Eram chamados de ‘oriundi’, esses netos e bisnetos de italianos chamados à equipa nacional do país de Mussolini. Il Duce, que resolvera fazer da nação um império, lançando-se na estapafúrdia guerra da Etiópia e da Abissínia, declarou que, como italianos, estavam disponíveis para o serviço militar. A fuga foi maciça.

Raimundo regressou ao Independiente e a Juventus passou 16 anos sem ser campeã. Mas não voltou apenas ao clube. Voltou também à seleção da Argentina. Em 1936, com a camisola das risquinhas azuis-claras e brancas, venceu o Uruguai por 1-0. Foi olá e adeus.

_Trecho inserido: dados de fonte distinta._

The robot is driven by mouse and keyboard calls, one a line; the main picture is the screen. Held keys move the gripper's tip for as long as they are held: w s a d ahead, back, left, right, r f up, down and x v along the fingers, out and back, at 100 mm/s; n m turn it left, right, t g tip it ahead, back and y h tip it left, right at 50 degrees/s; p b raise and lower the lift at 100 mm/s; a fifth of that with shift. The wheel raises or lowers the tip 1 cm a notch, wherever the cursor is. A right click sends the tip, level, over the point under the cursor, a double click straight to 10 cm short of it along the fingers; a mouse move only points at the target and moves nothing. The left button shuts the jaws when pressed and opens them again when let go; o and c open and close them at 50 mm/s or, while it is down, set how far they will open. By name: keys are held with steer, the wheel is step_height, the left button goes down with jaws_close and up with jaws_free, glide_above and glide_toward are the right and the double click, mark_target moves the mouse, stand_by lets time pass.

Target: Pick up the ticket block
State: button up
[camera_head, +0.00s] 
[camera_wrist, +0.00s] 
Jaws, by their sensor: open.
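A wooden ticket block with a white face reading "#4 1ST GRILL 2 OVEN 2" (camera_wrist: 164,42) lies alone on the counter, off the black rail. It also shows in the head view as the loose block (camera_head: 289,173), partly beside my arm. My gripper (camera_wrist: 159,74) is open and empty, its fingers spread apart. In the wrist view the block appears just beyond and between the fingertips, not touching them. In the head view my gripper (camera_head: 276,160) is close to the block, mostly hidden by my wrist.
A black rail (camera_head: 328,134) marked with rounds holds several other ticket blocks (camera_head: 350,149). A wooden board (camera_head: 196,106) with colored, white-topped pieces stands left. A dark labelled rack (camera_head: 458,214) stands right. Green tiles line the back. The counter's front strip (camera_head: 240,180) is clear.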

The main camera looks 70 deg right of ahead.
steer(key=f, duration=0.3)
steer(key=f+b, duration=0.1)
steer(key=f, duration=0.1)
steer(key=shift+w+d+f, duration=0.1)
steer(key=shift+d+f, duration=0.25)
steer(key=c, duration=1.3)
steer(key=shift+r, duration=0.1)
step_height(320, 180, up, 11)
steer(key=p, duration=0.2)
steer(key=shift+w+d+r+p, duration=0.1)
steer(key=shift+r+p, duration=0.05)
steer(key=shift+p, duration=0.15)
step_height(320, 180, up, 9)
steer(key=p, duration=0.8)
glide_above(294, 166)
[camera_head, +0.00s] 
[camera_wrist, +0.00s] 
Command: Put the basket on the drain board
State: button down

Orsi já não era nenhum garoto, tivesse nascido em 1901 ou 1904. Como veterano foi jogando aqui e ali, mas não prescindido dos grandes emblemas, como os do Boca Juniors, Peñarol e Flamengo. O Flamengo era como a Juventus: Agustín Cosso, Arcadio Lopéz, Atmio Villa, Agustín Valido, Francisco Provvidente e Raimundo Orsi. Um mundo argentino. «Estou velho», dizia ele. «Mas o futebol é um canto de sereia ao qual não consigo resistir…».